BishopAccountability.org
 
  Pope lands in America

By Andrea Billups
Washington Times
April 15, 2008

http://washingtontimes.com/apps/pbcs.dll/article?AID=/20080415/NATION/676315289/1002

Pope Benedict XVI has arrived in Washington, kicking off three days of festivities in the nation's capital as he meets with church leaders, holds Mass and is honored by a gala dinner at the White House before traveling on to New York.

Benedict briskly descended his Alitalia jet about 4:10 p.m., walking down a red-carpeted stairway amid cheers as he waved to well-wishers with the brisk afternoon wind whipping his white robes.

Pope Benedict XVI, with President Bush, arrives at Andrews Air Force Base today for the start of a six-day visit to the United States.

President Bush personally greeted the Pope at Andrews Air Force Base, meeting the pontiff on the tarmac along with First Lady Laura Bush and soon-to-be-wed daughter Jenna.

Bells rang out from Catholic churches around the District to announce Benedict's arrival. He was met aboard his plane by Washington Archbishop Donald Wuerl.

The Pope, whose trip is as much a public relations visit as a diplomatic one, is expected to address challenges to the church when he holds mass at the Washington Nationals Stadium on Thursday — from the priest sex abuse scandal as well as the downsizing of U.S. catholic schools, churches and priests.
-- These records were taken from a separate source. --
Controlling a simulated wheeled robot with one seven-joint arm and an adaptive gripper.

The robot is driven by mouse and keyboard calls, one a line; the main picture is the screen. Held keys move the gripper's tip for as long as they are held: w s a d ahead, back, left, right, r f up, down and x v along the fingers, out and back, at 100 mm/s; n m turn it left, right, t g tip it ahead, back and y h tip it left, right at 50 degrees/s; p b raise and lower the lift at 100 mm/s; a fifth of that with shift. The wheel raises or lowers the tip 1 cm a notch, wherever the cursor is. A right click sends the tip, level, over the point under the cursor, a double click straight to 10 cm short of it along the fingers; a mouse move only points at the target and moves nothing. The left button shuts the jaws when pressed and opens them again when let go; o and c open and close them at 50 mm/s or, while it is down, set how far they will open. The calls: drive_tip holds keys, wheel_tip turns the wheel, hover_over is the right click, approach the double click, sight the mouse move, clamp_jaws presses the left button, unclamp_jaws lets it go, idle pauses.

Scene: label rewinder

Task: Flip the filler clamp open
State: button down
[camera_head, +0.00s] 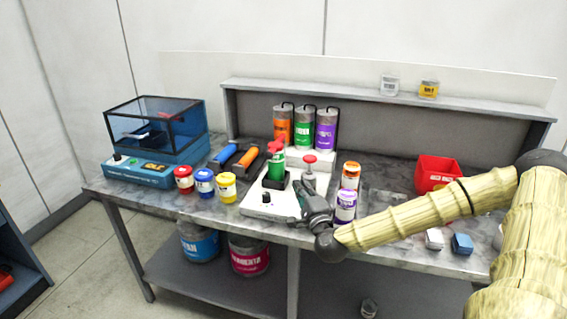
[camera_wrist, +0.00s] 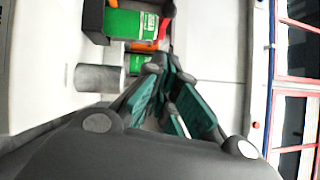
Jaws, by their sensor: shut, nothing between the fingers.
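The white filler base (camera_head: 262,207) stands near the front of the bench with a black knob on its face. A green container (camera_head: 275,172) sits in a dark holder on it, with a red part (camera_head: 277,146) above. A grey post with a red top (camera_head: 310,165) stands to its right. I cannot tell which red-topped part is the clamp. My gripper (camera_head: 303,190) is over the base's right side, below the post in the picture. In the wrist view my gripper (camera_wrist: 168,62) is shut and empty, near a grey cylinder (camera_wrist: 100,78) and the green container (camera_wrist: 130,22).
Orange, green and purple cans (camera_head: 304,128) stand behind the base. Red, blue and yellow jars (camera_head: 205,183) stand left. An orange-topped jar (camera_head: 351,176) and a purple jar (camera_head: 345,207) stand close right of my gripper. A red bin (camera_head: 437,170) is farther right.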

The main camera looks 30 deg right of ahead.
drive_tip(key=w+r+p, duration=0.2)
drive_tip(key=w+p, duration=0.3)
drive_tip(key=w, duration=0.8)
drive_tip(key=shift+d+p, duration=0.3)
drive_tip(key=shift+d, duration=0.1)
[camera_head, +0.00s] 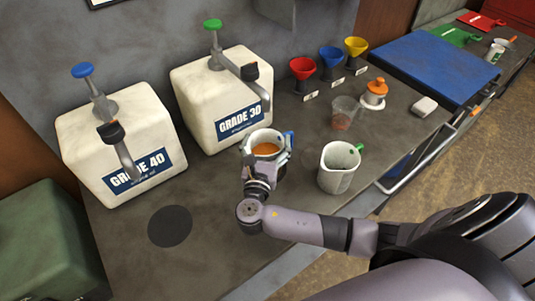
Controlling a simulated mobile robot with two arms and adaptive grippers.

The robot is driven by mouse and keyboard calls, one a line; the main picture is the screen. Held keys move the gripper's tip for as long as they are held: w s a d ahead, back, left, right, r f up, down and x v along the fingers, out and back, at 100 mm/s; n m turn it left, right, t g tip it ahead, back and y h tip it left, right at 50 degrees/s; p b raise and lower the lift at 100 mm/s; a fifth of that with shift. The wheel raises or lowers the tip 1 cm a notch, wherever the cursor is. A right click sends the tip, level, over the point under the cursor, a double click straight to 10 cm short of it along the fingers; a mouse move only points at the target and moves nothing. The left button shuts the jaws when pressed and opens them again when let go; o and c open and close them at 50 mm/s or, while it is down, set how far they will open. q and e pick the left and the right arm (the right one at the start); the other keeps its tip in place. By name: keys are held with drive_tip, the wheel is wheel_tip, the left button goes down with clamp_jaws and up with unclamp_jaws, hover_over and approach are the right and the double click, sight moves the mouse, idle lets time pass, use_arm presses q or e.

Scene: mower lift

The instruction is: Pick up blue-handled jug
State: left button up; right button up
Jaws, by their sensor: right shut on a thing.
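The blue-handled jug (251,139) is a white jug with brown-orange liquid in it, in front of the GRADE 30 container. Its blue handle (289,139) points right. My right gripper (263,169) is shut on this jug from the near side, and its fingers hide part of the jug's body. I cannot tell whether the jug's base touches the counter. A second white jug with a green handle (338,170) stands to the right, apart from my gripper. My left gripper is not in view.
The GRADE 40 container (80,141) and GRADE 30 container (193,92) with taps stand behind. Red (302,66), blue (330,55) and yellow (355,45) funnels stand at the back right. A clear cup (343,111) and orange-topped item (375,91) sit nearby. The near-left counter (140,265) is clear.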

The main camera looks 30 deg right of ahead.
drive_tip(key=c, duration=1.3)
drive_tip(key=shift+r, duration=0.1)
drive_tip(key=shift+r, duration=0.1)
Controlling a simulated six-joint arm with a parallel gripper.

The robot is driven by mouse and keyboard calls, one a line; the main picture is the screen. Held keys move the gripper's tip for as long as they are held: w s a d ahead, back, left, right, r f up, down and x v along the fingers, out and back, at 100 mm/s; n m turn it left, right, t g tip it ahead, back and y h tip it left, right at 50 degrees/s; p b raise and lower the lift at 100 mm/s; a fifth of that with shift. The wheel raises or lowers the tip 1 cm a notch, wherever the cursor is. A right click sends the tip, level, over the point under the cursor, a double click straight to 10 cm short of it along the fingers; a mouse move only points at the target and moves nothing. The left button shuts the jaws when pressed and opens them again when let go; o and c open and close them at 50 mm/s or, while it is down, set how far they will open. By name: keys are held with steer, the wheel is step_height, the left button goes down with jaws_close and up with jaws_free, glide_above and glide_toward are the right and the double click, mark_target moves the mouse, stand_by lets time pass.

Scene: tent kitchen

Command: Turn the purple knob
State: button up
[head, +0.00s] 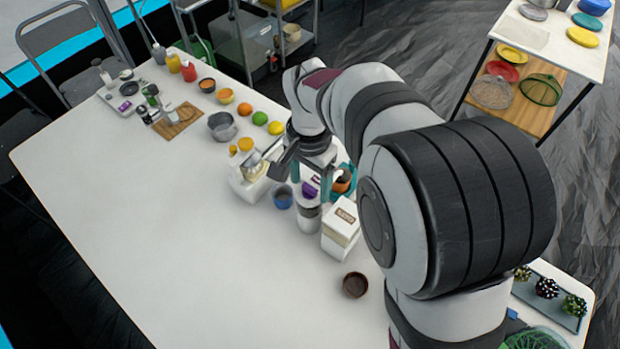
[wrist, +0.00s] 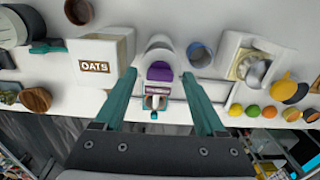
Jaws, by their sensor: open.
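The purple knob (head: 309,190) sits on a small white appliance (head: 307,215) at the table's right side. In the wrist view the purple knob (wrist: 160,72) shows near the middle, on the same white appliance (wrist: 158,46). My gripper (head: 311,179) is open, with its teal fingers over the appliance. In the wrist view my gripper (wrist: 158,75) has one finger on each side of the knob in the picture, with nothing held. I cannot tell how far the fingertips are above the knob or whether they touch anything.
A white oats box (head: 341,228) stands close beside the appliance. A blue cup (head: 283,196) and a white mixer (head: 247,181) stand on its other side. A brown bowl (head: 355,285) lies nearer. The table's left and front area (head: 150,230) is clear.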

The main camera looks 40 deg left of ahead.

Aboard the plane traveling from Rome to the U.S. earlier today, the pontiff, who will turn 81 tomorrow, addressed the sexual abuse that has outraged many of the church's faithful and shaken Catholics around the world.

"It is a great suffering for the Church in the United States and for the Church in general and for me personally that this could happen," Benedict said. "It is difficult for me to understand how it was possible that priests betray in this way their mission ... to these children."

"I am deeply ashamed and we will do what is possible so this cannot happen again in the future," he said, adding that he would work to make certain that pedophiles would not become priests in the Catholic church.

"We will absolutely exclude pedophiles from the sacred ministry," he told reporters traveling aboard a special Alitalia airliner that carried his delegation to a six-day U.S. visit, the first by the Pope since the pedophilia scandal broke. "It is more important to have good priests than many priests. We will do everything possible to heal this wound."

A Pew Research Center poll, conducted two weeks before the papal visit, found that 52 percent of Americans view him favorably, but three in 10 Americans said they didn't know enough about the German-born pontiff, a former university theologian now in the third year of his reign, to form an opinion. Seventy-four percent of Catholics, more familiar of Benedict's tenure, view his leadership positively, the survey found. Still, he remains less popular than his predecessor, Pope John Paul II, who was regarded as iconic by many around the world during his 27-year reign.